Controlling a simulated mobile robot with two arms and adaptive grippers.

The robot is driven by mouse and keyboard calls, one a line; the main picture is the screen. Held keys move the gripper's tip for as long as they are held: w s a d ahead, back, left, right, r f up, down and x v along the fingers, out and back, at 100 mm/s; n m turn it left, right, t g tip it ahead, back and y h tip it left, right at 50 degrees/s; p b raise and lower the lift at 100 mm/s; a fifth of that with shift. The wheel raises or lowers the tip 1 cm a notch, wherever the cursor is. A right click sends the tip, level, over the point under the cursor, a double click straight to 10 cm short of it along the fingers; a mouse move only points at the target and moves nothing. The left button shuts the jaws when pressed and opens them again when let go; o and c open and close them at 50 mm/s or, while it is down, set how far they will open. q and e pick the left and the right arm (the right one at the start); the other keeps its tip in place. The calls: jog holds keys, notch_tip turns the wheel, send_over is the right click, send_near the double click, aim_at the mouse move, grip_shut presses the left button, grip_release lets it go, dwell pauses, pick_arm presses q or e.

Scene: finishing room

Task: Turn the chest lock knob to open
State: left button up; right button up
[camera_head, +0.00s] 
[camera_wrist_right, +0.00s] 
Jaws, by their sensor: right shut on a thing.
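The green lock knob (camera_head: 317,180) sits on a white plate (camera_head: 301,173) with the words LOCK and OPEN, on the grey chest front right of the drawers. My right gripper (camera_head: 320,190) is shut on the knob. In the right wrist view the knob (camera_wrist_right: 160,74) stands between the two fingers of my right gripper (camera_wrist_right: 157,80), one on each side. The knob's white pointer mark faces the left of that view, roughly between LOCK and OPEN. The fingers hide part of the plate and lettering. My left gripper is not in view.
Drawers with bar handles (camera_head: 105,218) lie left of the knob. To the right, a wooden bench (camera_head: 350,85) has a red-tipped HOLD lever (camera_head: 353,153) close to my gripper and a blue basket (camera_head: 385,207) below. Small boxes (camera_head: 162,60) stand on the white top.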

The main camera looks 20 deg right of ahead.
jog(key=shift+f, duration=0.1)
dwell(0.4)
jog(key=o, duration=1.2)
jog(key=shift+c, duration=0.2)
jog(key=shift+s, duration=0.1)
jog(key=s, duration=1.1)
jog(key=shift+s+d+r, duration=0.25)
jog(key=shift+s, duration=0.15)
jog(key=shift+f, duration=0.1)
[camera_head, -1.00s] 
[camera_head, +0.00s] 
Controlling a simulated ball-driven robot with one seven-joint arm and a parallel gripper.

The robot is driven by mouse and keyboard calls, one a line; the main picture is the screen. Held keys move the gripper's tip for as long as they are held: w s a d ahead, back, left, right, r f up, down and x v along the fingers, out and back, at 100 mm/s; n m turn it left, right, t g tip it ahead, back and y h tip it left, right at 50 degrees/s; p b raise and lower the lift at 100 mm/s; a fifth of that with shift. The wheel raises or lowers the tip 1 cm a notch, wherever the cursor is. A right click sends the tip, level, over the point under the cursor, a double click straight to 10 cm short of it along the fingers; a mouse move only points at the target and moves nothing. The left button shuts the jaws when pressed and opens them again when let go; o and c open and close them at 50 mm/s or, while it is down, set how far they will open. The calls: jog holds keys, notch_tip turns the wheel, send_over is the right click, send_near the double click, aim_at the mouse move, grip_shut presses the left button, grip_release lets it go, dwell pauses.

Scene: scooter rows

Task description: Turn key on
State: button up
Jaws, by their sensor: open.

**TASK TO CARRY OUT**
Write out every record shown above, word for word.

**OUTPUT BELOW**
Controlling a simulated mobile robot with two arms and adaptive grippers.

The robot is driven by mouse and keyboard calls, one a line; the main picture is the screen. Held keys move the gripper's tip for as long as they are held: w s a d ahead, back, left, right, r f up, down and x v along the fingers, out and back, at 100 mm/s; n m turn it left, right, t g tip it ahead, back and y h tip it left, right at 50 degrees/s; p b raise and lower the lift at 100 mm/s; a fifth of that with shift. The wheel raises or lowers the tip 1 cm a notch, wherever the cursor is. A right click sends the tip, level, over the point under the cursor, a double click straight to 10 cm short of it along the fingers; a mouse move only points at the target and moves nothing. The left button shuts the jaws when pressed and opens them again when let go; o and c open and close them at 50 mm/s or, while it is down, set how far they will open. q and e pick the left and the right arm (the right one at the start); the other keeps its tip in place. The calls: jog holds keys, notch_tip turns the wheel, send_over is the right click, send_near the double click, aim_at the mouse move, grip_shut presses the left button, grip_release lets it go, dwell pauses, pick_arm presses q or e.

Scene: finishing room

Task: Turn the chest lock knob to open
State: left button up; right button up
[camera_head, +0.00s] 
[camera_wrist_right, +0.00s] 
Jaws, by their sensor: right shut on a thing.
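The green lock knob (camera_head: 317,180) sits on a white plate (camera_head: 301,173) with the words LOCK and OPEN, on the grey chest front right of the drawers. My right gripper (camera_head: 320,190) is shut on the knob. In the right wrist view the knob (camera_wrist_right: 160,74) stands between the two fingers of my right gripper (camera_wrist_right: 157,80), one on each side. The knob's white pointer mark faces the left of that view, roughly between LOCK and OPEN. The fingers hide part of the plate and lettering. My left gripper is not in view.
Drawers with bar handles (camera_head: 105,218) lie left of the knob. To the right, a wooden bench (camera_head: 350,85) has a red-tipped HOLD lever (camera_head: 353,153) close to my gripper and a blue basket (camera_head: 385,207) below. Small boxes (camera_head: 162,60) stand on the white top.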

The main camera looks 20 deg right of ahead.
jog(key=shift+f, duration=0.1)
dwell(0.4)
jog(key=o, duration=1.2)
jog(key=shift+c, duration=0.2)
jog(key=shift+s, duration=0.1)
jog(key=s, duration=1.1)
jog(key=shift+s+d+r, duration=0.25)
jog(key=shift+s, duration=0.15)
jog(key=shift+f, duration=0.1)
[camera_head, -1.00s] 
[camera_head, +0.00s] 
Controlling a simulated ball-driven robot with one seven-joint arm and a parallel gripper.

The robot is driven by mouse and keyboard calls, one a line; the main picture is the screen. Held keys move the gripper's tip for as long as they are held: w s a d ahead, back, left, right, r f up, down and x v along the fingers, out and back, at 100 mm/s; n m turn it left, right, t g tip it ahead, back and y h tip it left, right at 50 degrees/s; p b raise and lower the lift at 100 mm/s; a fifth of that with shift. The wheel raises or lowers the tip 1 cm a notch, wherever the cursor is. A right click sends the tip, level, over the point under the cursor, a double click straight to 10 cm short of it along the fingers; a mouse move only points at the target and moves nothing. The left button shuts the jaws when pressed and opens them again when let go; o and c open and close them at 50 mm/s or, while it is down, set how far they will open. The calls: jog holds keys, notch_tip turns the wheel, send_over is the right click, send_near the double click, aim_at the mouse move, grip_shut presses the left button, grip_release lets it go, dwell pauses.

Scene: scooter rows

Task description: Turn key on
State: button up
Jaws, by their sensor: open.

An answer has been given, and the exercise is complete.